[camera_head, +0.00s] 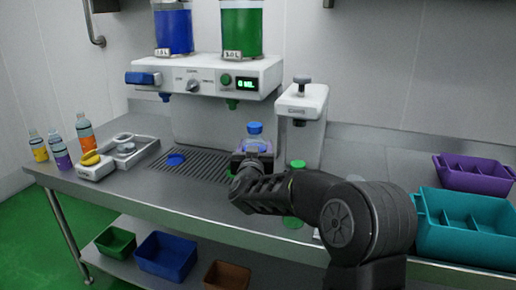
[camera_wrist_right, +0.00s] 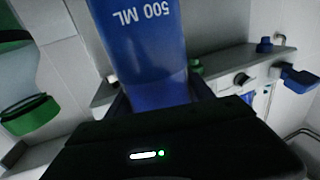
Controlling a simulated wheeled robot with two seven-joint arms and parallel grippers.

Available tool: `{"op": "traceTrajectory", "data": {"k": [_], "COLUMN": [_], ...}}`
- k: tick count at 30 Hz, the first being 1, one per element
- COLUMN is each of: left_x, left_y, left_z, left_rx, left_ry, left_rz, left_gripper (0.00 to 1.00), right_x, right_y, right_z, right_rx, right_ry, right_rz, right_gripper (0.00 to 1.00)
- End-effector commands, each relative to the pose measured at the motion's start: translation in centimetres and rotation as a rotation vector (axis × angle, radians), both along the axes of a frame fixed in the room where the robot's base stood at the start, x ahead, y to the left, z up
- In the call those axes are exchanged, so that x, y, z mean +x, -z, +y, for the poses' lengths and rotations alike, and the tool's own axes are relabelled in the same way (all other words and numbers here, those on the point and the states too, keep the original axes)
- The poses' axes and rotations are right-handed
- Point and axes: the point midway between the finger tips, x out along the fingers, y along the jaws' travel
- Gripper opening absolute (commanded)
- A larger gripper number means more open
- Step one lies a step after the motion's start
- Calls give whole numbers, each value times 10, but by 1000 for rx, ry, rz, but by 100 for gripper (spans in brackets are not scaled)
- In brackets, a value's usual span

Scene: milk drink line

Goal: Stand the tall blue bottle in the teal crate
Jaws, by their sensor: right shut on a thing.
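The blue bottle (camera_wrist_right: 145,50), marked 500 ML, stands between the fingers of my right gripper (camera_wrist_right: 160,98) in the right wrist view. In the head view its clear top and blue cap (camera_head: 255,129) show above my right gripper (camera_head: 252,158), which is shut on it in front of the dispenser. Its lower part is hidden, so I cannot tell whether it touches the counter. The teal crate (camera_head: 460,240), with dividers, is at the far right of the counter, well apart from the bottle. My left gripper is not in view.
A purple divided crate (camera_head: 478,188) stands behind the teal one. A white capping machine (camera_head: 301,118) is just right of the bottle. A green-capped thing (camera_head: 297,164) is partly hidden behind my arm. Several small bottles (camera_head: 83,132) and a scale (camera_head: 92,170) stand at left.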

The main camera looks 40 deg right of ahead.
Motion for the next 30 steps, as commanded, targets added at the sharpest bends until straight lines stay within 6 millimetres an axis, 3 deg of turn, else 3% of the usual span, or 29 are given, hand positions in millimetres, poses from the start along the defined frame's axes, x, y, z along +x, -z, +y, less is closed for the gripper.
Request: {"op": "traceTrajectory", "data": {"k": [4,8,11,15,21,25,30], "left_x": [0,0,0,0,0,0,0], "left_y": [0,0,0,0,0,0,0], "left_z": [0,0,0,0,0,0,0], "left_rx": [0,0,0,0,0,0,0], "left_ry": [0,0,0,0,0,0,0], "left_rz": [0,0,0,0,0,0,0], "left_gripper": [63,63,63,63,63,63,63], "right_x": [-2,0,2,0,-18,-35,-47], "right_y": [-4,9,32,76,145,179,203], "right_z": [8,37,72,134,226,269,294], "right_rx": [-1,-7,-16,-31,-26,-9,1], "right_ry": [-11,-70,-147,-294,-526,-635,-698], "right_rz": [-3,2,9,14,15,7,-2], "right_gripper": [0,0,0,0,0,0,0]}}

[Task goal]: This exercise asks for the lines from the line with "- End-effector commands, each" to the line with "- Point and", both lines included, set down exactly and with nothing else.

[Answer to the exercise]:
- End-effector commands, each relative to the pose measured at the motion's start: translation in centimetres and rotation as a rotation vector (axis × angle, radians), both along the axes of a frame fixed in the room where the robot's base stood at the start, x ahead, y to the left, z up
- In the call those axes are exchanged, so that x, y, z mean +x, -z, +y, for the poses' lengths and rotations alike, and the tool's own axes are relabelled in the same way (all other words and numbers here, those on the point and the states too, keep the original axes)
- The poses' axes and rotations are right-handed
- Point and axes: the point midway between the finger tips, x out along the fingers, y along the jaws' travel

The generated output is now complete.